Rows with robot tool calls
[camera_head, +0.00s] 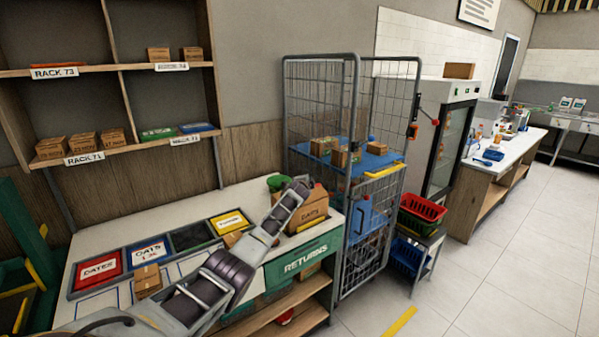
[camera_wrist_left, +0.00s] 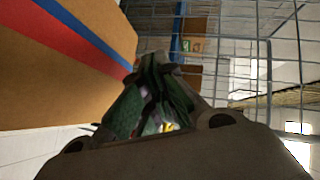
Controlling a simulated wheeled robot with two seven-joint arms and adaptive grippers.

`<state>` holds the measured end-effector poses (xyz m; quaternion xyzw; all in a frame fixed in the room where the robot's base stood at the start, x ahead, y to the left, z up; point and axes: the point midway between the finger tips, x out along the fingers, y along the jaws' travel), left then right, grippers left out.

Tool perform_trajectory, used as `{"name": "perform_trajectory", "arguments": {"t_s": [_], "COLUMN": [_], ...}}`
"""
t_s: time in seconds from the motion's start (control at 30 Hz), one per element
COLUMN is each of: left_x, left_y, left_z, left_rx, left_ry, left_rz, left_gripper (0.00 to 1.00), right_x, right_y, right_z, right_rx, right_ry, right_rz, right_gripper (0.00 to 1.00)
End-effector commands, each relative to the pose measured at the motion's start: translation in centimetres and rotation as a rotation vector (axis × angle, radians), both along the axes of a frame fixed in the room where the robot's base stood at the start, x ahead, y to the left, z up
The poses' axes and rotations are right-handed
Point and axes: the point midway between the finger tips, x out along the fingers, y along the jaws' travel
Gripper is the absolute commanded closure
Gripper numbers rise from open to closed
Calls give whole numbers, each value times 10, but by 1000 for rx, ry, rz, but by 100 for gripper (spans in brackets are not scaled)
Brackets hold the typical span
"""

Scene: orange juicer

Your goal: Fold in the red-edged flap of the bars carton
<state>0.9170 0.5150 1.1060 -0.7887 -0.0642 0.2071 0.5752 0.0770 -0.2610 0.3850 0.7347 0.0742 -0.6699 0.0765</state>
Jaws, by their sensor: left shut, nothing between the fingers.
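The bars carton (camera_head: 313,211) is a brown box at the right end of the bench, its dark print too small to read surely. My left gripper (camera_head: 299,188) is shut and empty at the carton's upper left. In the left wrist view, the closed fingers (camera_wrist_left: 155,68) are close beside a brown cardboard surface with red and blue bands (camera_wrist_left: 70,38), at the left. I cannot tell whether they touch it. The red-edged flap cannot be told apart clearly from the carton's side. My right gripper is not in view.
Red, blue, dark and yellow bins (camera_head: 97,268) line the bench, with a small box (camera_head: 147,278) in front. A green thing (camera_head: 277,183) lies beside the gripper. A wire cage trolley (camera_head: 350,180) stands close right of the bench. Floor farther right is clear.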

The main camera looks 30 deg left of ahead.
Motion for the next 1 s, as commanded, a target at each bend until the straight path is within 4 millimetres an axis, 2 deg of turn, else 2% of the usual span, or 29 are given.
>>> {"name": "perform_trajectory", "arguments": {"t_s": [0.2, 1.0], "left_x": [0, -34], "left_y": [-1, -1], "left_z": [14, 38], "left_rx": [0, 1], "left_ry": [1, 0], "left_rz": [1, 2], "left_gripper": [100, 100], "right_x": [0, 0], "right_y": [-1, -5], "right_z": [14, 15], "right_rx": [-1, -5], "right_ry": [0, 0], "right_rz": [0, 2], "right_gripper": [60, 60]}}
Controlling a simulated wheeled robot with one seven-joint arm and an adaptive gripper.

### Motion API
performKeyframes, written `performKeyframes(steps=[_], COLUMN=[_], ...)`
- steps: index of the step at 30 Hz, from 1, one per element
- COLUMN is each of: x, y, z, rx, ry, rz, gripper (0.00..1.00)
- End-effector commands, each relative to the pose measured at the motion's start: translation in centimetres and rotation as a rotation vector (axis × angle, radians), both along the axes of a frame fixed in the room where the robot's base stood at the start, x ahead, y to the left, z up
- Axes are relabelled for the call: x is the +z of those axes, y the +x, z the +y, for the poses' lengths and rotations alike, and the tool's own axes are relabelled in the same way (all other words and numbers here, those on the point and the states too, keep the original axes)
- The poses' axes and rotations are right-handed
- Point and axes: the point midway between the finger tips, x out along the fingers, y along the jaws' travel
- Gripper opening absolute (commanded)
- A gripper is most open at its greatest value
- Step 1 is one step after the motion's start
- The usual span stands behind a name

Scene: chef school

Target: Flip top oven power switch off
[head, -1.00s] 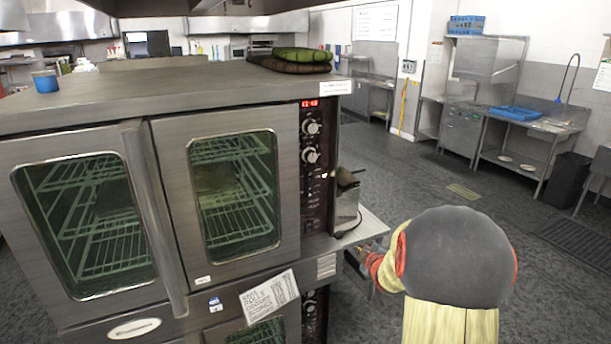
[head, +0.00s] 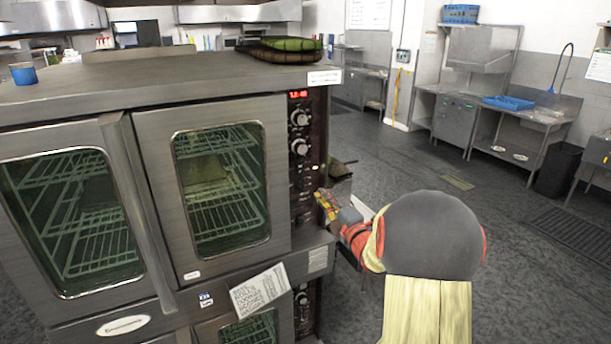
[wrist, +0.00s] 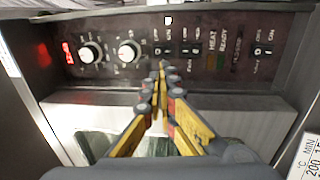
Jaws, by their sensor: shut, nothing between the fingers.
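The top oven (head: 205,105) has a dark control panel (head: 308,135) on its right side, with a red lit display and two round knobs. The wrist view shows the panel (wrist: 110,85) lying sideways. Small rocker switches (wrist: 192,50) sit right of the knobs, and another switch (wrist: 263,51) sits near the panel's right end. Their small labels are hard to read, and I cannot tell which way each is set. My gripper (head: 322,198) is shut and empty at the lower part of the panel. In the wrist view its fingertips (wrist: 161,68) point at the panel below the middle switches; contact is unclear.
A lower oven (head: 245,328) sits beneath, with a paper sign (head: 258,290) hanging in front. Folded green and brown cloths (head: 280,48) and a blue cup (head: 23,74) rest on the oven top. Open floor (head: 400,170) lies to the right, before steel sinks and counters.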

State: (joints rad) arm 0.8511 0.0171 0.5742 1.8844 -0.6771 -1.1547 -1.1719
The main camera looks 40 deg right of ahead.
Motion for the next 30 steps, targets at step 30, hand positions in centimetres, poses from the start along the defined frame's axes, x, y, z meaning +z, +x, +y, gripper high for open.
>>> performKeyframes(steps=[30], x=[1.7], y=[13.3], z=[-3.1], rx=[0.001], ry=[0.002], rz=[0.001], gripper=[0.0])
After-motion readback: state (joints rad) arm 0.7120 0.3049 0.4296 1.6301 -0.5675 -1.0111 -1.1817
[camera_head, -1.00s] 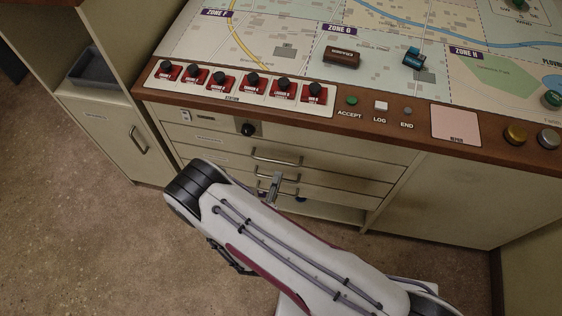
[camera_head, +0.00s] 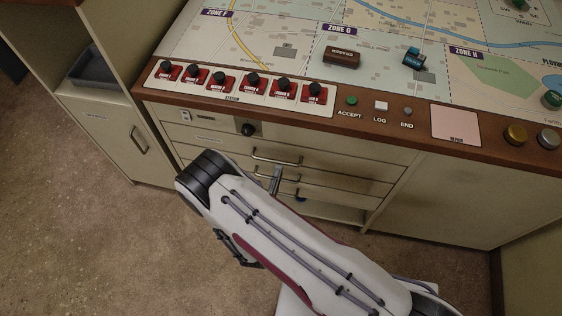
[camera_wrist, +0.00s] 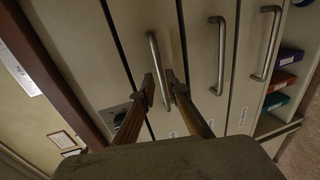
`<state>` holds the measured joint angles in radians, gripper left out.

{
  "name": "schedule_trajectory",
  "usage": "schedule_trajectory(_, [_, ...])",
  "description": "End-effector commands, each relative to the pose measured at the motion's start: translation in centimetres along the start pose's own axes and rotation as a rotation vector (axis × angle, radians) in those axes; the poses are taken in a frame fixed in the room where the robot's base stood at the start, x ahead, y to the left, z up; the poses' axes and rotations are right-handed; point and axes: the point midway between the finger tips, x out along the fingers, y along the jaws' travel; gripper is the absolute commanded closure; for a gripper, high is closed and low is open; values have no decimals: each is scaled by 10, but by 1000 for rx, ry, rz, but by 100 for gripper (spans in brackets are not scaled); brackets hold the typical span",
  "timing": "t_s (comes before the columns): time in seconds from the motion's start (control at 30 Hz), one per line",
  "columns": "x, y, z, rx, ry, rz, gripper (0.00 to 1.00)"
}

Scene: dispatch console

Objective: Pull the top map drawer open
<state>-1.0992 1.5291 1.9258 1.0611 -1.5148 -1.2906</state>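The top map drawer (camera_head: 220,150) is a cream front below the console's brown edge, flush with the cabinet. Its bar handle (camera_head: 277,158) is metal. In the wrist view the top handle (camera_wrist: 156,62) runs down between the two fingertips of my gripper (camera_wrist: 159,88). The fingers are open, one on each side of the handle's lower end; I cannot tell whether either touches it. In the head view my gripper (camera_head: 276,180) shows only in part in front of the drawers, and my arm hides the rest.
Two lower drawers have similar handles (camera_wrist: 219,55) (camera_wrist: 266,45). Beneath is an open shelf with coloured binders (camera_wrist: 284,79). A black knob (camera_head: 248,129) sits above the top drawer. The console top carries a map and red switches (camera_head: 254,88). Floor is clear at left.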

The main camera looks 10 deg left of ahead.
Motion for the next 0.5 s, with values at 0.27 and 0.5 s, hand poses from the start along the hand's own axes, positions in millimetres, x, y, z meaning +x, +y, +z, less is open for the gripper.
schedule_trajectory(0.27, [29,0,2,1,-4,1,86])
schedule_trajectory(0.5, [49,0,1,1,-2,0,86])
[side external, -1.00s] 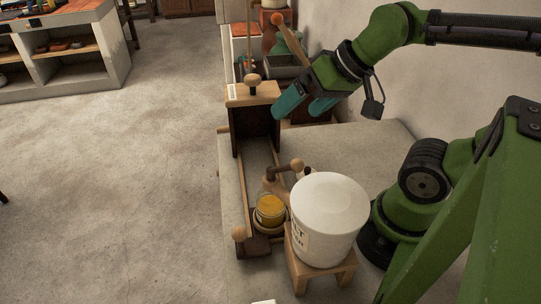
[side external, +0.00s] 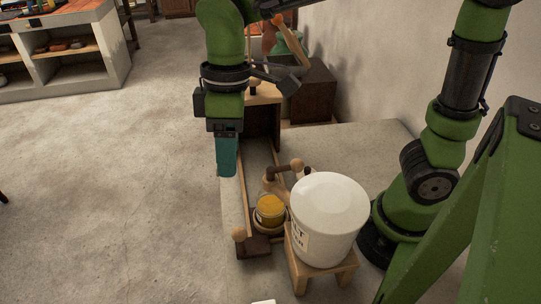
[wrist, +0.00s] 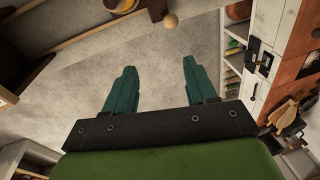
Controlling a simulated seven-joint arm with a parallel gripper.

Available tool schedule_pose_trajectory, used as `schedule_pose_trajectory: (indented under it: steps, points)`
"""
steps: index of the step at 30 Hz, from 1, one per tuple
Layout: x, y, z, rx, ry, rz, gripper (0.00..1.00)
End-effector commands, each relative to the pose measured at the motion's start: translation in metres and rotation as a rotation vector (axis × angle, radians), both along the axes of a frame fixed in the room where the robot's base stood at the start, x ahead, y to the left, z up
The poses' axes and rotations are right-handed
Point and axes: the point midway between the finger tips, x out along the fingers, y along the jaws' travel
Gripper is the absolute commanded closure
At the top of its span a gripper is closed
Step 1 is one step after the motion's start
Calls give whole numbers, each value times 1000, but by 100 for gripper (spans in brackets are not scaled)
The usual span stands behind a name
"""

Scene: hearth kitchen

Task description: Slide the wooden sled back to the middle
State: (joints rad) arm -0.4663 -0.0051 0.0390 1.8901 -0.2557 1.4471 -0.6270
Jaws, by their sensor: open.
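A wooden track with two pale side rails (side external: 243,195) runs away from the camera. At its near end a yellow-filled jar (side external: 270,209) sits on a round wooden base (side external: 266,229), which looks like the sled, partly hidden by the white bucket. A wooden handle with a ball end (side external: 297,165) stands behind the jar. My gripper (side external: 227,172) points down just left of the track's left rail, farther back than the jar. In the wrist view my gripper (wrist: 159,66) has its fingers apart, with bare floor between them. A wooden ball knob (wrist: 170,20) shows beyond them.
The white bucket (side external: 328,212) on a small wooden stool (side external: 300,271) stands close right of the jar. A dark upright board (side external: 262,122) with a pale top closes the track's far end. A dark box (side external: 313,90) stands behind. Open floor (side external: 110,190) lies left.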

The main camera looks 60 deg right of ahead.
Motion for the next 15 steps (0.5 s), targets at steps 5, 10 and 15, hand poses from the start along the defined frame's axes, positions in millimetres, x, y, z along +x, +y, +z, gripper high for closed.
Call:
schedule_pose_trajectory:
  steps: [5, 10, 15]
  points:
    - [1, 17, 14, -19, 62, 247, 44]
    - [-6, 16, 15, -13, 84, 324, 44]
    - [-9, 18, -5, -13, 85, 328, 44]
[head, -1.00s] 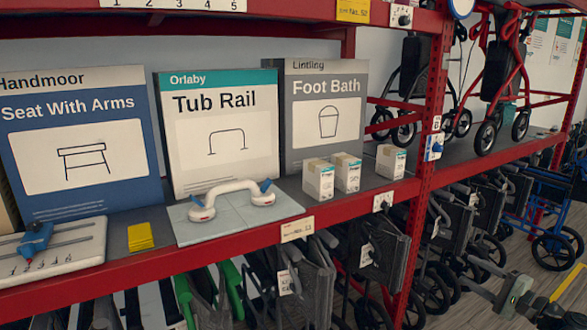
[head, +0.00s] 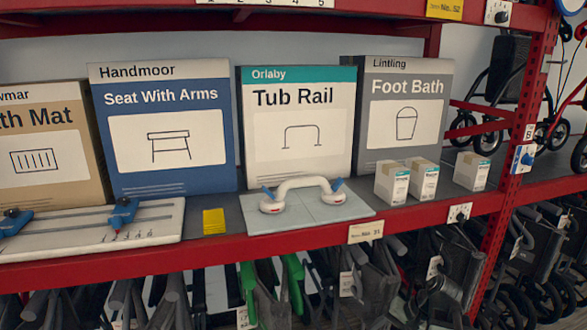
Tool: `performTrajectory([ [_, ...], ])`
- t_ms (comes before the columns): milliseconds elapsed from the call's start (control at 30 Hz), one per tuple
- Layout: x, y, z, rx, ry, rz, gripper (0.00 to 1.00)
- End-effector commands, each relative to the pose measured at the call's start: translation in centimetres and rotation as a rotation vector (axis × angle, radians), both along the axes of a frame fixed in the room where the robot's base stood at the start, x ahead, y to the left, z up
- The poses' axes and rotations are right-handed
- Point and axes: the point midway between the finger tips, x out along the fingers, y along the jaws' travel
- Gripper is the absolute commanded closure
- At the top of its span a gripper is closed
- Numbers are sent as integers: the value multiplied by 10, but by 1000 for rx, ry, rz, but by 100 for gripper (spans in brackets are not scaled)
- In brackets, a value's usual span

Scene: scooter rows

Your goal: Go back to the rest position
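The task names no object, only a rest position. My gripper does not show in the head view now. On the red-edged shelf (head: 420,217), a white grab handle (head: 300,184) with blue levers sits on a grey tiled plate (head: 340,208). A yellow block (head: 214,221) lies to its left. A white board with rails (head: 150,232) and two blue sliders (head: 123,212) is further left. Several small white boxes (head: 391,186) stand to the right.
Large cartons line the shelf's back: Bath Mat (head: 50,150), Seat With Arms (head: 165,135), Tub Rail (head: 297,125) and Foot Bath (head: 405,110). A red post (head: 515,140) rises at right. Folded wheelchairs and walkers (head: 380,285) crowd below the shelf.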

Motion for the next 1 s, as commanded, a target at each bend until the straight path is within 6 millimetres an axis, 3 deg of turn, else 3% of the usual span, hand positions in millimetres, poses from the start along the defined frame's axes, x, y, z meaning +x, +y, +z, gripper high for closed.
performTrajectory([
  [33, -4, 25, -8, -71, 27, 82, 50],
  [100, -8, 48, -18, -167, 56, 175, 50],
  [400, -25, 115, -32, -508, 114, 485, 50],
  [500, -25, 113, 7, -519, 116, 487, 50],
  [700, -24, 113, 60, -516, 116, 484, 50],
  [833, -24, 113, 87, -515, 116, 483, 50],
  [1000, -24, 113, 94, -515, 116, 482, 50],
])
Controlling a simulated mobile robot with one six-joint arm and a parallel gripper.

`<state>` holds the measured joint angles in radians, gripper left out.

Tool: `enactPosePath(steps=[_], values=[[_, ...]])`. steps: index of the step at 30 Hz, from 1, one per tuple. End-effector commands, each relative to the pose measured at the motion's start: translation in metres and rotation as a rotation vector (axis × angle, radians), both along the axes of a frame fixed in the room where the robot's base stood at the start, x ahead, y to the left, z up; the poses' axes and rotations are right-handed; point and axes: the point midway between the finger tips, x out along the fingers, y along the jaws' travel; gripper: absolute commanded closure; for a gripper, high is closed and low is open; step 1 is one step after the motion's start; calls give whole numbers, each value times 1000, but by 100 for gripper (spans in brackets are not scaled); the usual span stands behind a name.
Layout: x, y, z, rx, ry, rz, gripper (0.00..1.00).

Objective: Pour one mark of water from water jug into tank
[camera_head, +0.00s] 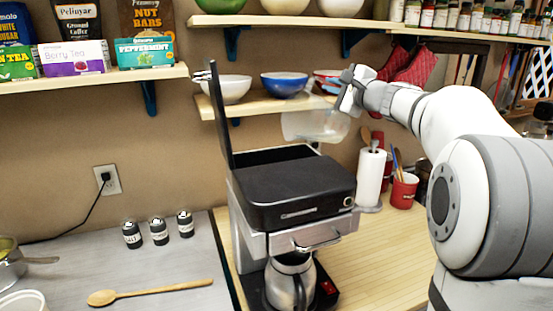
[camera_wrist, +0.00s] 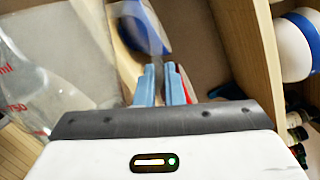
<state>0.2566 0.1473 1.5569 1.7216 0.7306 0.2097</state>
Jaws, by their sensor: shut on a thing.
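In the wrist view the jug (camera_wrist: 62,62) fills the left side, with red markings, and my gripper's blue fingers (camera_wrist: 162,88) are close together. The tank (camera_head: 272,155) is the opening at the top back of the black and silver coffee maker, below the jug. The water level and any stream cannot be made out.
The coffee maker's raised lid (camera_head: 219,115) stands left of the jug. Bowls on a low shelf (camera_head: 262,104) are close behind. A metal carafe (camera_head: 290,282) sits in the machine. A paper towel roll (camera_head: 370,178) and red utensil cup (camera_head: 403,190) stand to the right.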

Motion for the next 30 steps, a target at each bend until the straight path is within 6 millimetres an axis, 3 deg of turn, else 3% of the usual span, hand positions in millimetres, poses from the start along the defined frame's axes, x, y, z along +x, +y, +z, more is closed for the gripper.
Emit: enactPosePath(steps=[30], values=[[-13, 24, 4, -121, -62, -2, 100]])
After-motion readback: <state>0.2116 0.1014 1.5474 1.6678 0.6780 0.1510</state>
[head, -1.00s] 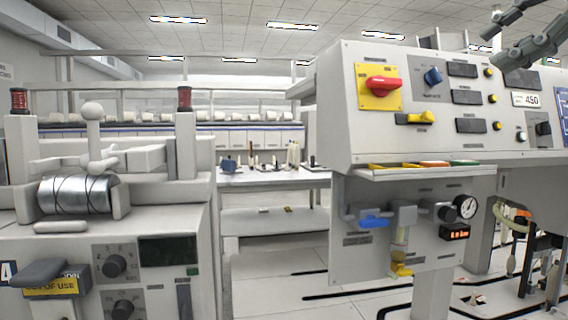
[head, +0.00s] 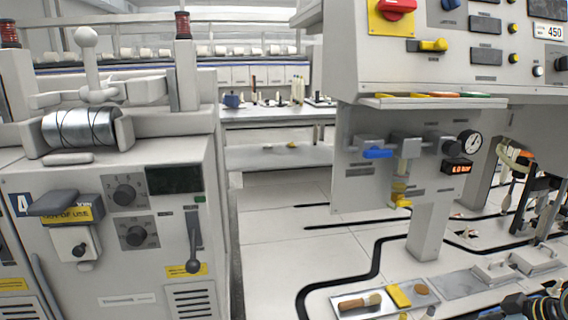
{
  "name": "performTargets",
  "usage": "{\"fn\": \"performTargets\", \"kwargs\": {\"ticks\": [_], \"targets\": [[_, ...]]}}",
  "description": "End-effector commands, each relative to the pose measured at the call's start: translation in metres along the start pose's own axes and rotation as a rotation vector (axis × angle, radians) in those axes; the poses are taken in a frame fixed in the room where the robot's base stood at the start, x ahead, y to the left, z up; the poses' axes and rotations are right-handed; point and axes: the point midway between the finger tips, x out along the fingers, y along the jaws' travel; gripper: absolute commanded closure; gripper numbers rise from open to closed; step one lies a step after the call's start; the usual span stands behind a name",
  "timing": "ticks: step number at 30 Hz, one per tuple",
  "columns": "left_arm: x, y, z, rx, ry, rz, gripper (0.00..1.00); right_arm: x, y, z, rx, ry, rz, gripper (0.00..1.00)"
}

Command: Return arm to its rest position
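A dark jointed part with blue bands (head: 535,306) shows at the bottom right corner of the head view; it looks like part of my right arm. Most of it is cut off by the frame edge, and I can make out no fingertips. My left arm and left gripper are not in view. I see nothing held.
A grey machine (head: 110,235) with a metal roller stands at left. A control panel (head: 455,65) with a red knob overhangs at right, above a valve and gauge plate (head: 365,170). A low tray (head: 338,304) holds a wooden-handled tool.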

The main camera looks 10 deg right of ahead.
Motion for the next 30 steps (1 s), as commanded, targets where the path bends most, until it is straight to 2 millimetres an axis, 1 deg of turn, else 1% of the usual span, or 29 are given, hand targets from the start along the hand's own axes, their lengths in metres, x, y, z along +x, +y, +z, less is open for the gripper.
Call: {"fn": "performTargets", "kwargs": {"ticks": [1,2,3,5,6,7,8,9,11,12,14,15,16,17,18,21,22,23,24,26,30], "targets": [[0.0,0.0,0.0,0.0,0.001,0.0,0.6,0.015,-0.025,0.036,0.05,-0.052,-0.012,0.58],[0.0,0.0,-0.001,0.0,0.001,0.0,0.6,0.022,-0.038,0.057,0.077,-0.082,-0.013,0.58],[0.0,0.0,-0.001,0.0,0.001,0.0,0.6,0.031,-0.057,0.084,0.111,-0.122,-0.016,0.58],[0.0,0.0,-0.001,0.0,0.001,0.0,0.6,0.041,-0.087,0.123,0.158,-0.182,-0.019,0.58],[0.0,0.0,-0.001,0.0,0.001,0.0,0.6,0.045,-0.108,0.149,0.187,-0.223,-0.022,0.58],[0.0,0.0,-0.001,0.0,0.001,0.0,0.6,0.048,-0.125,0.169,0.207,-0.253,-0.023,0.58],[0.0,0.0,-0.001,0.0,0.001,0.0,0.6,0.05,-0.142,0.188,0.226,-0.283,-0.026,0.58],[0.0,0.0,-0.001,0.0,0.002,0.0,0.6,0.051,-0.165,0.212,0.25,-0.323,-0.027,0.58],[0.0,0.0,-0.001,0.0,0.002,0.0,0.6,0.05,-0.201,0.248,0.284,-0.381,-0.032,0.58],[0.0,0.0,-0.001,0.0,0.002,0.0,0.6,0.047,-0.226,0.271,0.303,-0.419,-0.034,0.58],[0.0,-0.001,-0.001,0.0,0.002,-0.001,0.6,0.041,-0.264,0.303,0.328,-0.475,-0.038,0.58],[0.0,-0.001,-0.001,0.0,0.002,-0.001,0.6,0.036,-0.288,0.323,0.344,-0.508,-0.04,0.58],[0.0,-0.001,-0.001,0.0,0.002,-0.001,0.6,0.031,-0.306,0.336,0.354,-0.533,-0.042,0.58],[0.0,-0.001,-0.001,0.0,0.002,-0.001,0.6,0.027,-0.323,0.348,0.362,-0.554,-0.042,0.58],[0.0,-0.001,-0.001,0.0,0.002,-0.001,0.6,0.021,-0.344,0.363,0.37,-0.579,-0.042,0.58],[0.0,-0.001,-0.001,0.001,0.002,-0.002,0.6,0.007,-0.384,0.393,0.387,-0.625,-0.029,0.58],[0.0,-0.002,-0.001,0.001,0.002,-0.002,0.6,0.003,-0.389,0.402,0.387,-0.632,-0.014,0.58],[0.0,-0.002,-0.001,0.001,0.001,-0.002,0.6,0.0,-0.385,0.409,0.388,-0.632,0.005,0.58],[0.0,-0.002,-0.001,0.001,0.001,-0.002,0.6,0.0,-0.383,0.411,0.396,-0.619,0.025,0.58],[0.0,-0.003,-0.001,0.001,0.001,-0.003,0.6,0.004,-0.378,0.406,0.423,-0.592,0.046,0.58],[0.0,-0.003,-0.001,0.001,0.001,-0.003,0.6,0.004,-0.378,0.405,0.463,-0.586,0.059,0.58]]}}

● Your goal
All lines that include "used" are to be gathered and copied.

● Complete output
Tool perform_trajectory, used as `{"name": "perform_trajectory", "arguments": {"t_s": [_], "COLUMN": [_], ...}}`
Available tool schedule_pose_trajectory, used as `schedule_pose_trajectory: (indented under it: steps, points)`

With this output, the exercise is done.